デジタルラジオは実際どうなの?とある人々の話/ノルウェーでFM放送を廃止
ノルウェーの首都オスロから離れ、西部を移動していた時のことだ。この地域ではすでに国営や大手民間ラジオ局でのFM放送が終了し、デジタルラジオDAB+(以下DAB)が導入されている。
オスロではまだFM放送が続いているため、この地域ではどうなっているのか興味があった。
山の中を走る中、タクシーの運転手に「DABラジオはどうですか?不便なことはありますか?」と聞いてみた。
「氷や雪が出る寒い時期に、フロントガラスを電熱線であたためようとすると、窓の外側に付けているDABアンテナが濡れて、ラジオの音が途切れ始めるよ。ほら、助手席側の窓の外側についているのが最初のDABアンテナ。でも電熱線を使うときは調子が悪いから、運転手席側の窓の内側にも2個目のアンテナをつけた。これならラジオを以前のようにきくことができる。そのくらいかな」。

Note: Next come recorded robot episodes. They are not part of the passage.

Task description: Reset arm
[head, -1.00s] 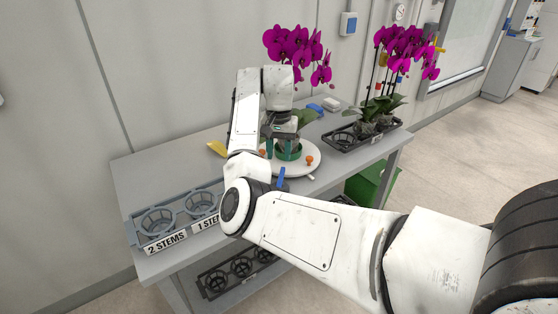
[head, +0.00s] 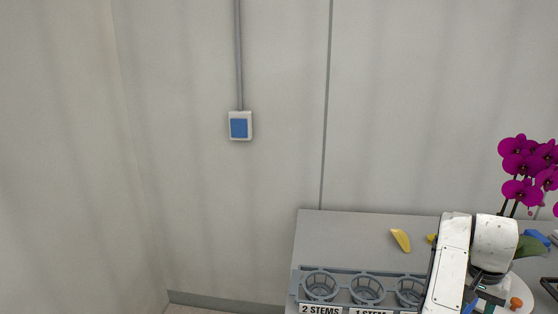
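My arm (head: 452,262) shows at the lower right of the head view, bent over the grey table. My gripper (head: 488,292) points down below its end, near the bottom edge of the picture. A bit of green shows just under it, too cut off to tell what is between the fingers. An orchid with magenta flowers (head: 522,168) stands behind the arm at the right edge. A white round plate (head: 519,291) with an orange knob (head: 516,303) lies partly in view beside the gripper.
The grey table (head: 335,238) stands against a pale panelled wall. A grey rack (head: 297,287) with round holders and labels "2 STEMS" and "1 STEM" is at its front left. A yellow curved thing (head: 400,240) and a blue thing (head: 537,237) lie on it. A blue wall switch (head: 239,127) is above left.

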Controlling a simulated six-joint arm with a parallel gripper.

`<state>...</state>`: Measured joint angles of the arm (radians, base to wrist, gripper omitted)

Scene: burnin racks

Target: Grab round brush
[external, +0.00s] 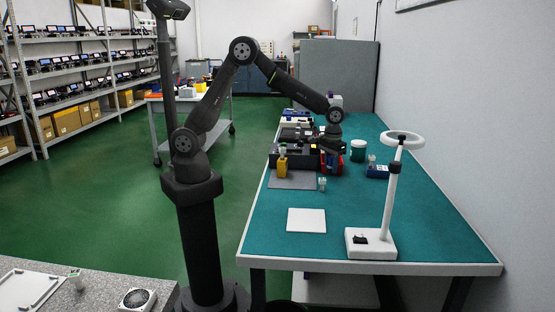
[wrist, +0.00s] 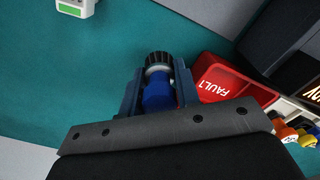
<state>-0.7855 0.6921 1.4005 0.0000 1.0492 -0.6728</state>
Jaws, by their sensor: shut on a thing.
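The round brush (wrist: 157,66) shows in the wrist view with dark bristles, a pale collar and a blue handle (wrist: 158,93). My gripper (wrist: 157,88) is shut on the blue handle, with one finger on each side. The bristle end points away from my gripper, over the green table top. The lower handle is hidden by my gripper's body. In the external view my gripper (external: 334,148) is over the table beside the red bin; the brush is too small to make out there.
A red bin marked FAULT (wrist: 230,80) stands close right of my gripper. A white object with a green patch (wrist: 73,8) is at the top left. A ring lamp (external: 390,190) stands at the table's front right.

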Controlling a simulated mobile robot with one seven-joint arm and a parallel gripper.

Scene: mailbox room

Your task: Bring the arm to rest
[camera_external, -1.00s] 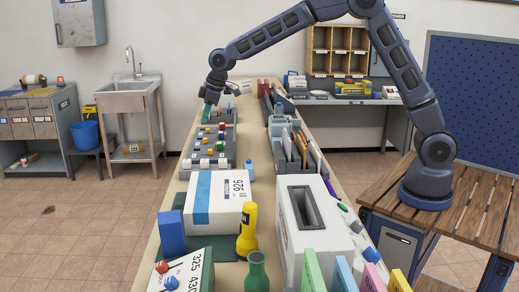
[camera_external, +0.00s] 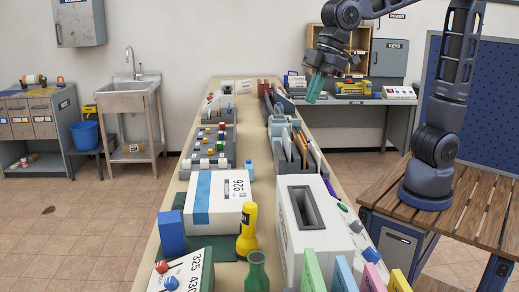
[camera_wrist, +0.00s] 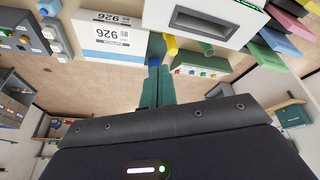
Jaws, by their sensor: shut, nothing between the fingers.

ノルウェーの電化製品店エルショップの公式HPをみてみると、車用のDABアンテナは現在1個349~399ノルウェークローネ(およそ4894~5595円)だ。DAB放送をきくための、車、別荘、自宅、船などでのラジオ取り換え費用は国民の自己負担となる。
7月14日のAマガジン紙には作家のラルセン氏によるこのような寄稿記事が掲載されていた。タイトルは『DABと過ごす夏』。
それでもノルウェーは、速度を落とすことなく、FM放送全廃へと向かう。